**AIM:** From the listing below, extract every line in which the word "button" appears.

:::

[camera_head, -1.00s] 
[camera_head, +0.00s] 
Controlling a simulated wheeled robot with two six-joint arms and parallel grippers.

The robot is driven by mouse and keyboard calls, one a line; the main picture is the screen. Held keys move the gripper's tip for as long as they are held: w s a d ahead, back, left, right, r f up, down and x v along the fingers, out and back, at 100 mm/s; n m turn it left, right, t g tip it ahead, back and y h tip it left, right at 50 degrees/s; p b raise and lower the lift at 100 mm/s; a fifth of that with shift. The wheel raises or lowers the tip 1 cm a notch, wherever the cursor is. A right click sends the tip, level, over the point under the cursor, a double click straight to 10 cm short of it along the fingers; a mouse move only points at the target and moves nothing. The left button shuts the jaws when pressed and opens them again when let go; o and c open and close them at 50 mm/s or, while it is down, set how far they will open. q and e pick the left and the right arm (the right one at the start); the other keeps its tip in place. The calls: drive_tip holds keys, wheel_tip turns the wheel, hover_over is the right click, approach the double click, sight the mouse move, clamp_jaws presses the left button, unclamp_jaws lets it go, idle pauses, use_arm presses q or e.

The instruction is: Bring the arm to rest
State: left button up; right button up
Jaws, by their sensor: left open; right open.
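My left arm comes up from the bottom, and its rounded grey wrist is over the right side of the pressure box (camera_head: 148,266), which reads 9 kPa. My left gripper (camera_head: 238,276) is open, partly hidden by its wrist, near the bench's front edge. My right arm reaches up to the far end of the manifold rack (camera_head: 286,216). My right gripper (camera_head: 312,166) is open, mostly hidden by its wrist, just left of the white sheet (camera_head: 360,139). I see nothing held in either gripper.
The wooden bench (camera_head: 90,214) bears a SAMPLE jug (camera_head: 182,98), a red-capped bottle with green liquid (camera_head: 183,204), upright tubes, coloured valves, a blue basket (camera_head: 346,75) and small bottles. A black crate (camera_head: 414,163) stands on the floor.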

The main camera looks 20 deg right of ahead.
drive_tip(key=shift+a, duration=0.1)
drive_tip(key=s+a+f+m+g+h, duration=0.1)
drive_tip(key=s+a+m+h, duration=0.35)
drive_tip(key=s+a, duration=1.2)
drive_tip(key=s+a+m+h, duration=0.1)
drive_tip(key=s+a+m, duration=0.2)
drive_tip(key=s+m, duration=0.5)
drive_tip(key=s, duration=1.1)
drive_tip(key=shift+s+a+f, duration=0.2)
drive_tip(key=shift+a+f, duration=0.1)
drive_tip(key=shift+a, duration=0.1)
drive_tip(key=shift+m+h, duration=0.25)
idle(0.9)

:::

**RESULT OF THIS TASK:**
The robot is driven by mouse and keyboard calls, one a line; the main picture is the screen. Held keys move the gripper's tip for as long as they are held: w s a d ahead, back, left, right, r f up, down and x v along the fingers, out and back, at 100 mm/s; n m turn it left, right, t g tip it ahead, back and y h tip it left, right at 50 degrees/s; p b raise and lower the lift at 100 mm/s; a fifth of that with shift. The wheel raises or lowers the tip 1 cm a notch, wherever the cursor is. A right click sends the tip, level, over the point under the cursor, a double click straight to 10 cm short of it along the fingers; a mouse move only points at the target and moves nothing. The left button shuts the jaws when pressed and opens them again when let go; o and c open and close them at 50 mm/s or, while it is down, set how far they will open. q and e pick the left and the right arm (the right one at the start); the other keeps its tip in place. The calls: drive_tip holds keys, wheel_tip turns the wheel, hover_over is the right click, approach the double click, sight the mouse move, clamp_jaws presses the left button, unclamp_jaws lets it go, idle pauses, use_arm presses q or e.
State: left button up; right button up

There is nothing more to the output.